> _TASK TO COMPLETE_: From the listing that follows, output everything exactly except the pictures.

> _SUPPLIED MATERIAL_:
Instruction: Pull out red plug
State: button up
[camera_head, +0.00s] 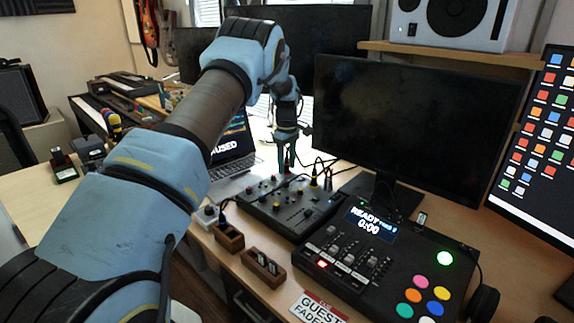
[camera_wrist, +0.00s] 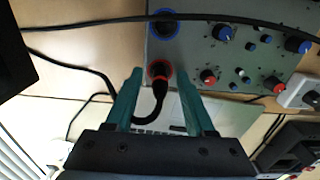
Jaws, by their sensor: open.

> _CORRECT ANSWER_:
Instruction: Pull out red plug
State: button up
[camera_head, +0.00s] 
[camera_wrist, +0.00s] 
Jaws, by their sensor: open.

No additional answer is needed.